IONE, Washington – The train lumbers through forests, skirting a highway, crossing over and then running alongside the Pend Oreille River. Using a microphone, a woman recounts the history of the area, the cadence of her speech matching the pace of travel.
On the left, an abandoned cement factory. To the right, the remains of a town. Over there is where logs used to float down the river.
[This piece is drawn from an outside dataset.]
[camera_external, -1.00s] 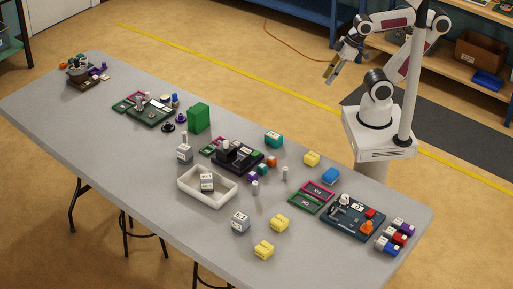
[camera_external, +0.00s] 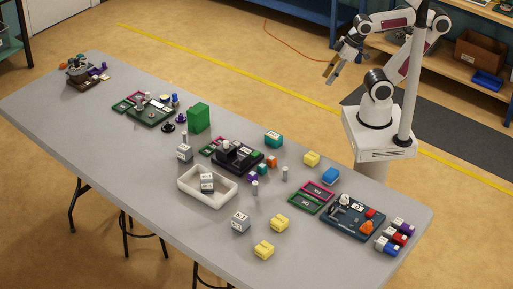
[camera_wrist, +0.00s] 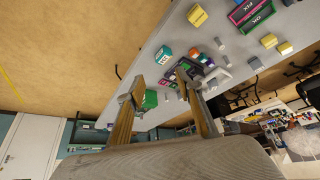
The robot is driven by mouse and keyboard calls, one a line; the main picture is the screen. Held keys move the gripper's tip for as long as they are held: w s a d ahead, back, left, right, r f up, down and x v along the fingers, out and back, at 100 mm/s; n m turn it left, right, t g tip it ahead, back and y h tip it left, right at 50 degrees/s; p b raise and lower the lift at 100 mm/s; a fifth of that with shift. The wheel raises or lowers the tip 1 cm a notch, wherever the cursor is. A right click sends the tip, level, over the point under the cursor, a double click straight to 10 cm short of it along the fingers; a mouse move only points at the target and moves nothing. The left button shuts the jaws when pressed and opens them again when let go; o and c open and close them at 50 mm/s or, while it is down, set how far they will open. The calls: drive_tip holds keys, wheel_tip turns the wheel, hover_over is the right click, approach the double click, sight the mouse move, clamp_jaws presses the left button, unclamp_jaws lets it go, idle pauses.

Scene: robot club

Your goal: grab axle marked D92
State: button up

The train stops, suspended above the Box Canyon Dam, and the passengers peer at the sparkling water below.
“This type of stuff is always sad, you have a big boom and then it’s all gone,” Debra Shepherd said of both the train and the local history.
Shepherd was among 380 people Sunday to board the North Pend Oreille Valley Lions Excursion Train, a 10-mile scenic ride north of Spokane that has been in operation for the past 35 years.
The ride will close at the end of October.
The reason for the closure is twofold: No commercial freight travels on the track the train uses, making it too expensive to maintain, and more stringent federal railroad bridge inspection requirements are cost-prohibitive.
“Stopping the train rides is a huge trickle-down effect on everyone,” said Kelly Driver, the manager of the Port of Pend Oreille. “We don’t like the fact that it has to be done.”
Driver said the Port of Pend Oreille can’t justify maintaining the tracks; the estimate for the new bridge inspections alone was $100,000, she said. Although the tracks will no longer be maintained, Driver said, they won’t be abandoned.
She said the line would have closedeven had the federal government not changed the requirements.
“Do we feel horrible? Yes, we do,” Driver said.
Dick Norton, a member of Ione’s Lions Club board, said the ticket proceeds from the train are donated to local organizations – including the fire department, the school district and a local theater.
About 11,000 people ride the train each fall, generating about $40,000 for the local community, Norton said.
“It’s problematic for a great many people,” said Tara Leininger, the mayor of Metaline Falls and the director of the Cutter Theater. “We knew it was coming. So there really is no blame or anger in that.”
Halfway through each 90-minute ride, Cutter Theater actors board the train and “hold up” the passengers. The donated money, Leininger said, brings in $8,000 per year for the theater. The theater’s yearly operating budget is $80,000, she said.
“We have been on a financial decline for a number of years,” she said.
Between 2006 and 2014, the Lions Club donated $31,500 to the local fire district, said John Rumelhart, the district’s administrative assistant. That money is mostly used to buy equipment, he said.
Over the years, proceeds from the train rides have bought an ice rescue sled and a roof saw and have helped pay for two ambulances and other things.
Nancy Lotze, the superintendent of the Selkirk School District, said the club donates between $10,000 and $15,000 to the district annually. Last year, $3,500 of that money was used to pay for referees at high school sporting events because ticket sales to the games couldn’t cover the cost.
“The school district will be impacted in multiple ways,” she said.
Although the train will no longer run between Ione and Metaline Falls, Norton said there’s a chance the annual ride could move to Newport. The Newport Rotary Club and the Ione Lions Club are discussing a partnership to keep the ride going.
Another potential option is for the current track to be maintained via grant money or other private funding, said Driver, of the Port of Pend Oreille. The Pend Oreille River Tourism Alliance is investigating that possibility.
The ride started in 1981. At the time, it featured a single flat car with chicken wire along the sides. Now there are seven cars, pulled by an locomotive leased from the Port of Pend Orielle. The last ride is Oct. 23, but rides have been sold out for months.
Tuyen Nguyen rode the train Sunday with his family. He said he loved the scenery and the peaceful pace of the train. But it was undercut with a sense of melancholy.
“What do these folks do now if all the businesses are gone?” he said. “We wish we’d come up here more often.”
This story has been updated to reflect the fact that all rides until the last day have been sold out for months.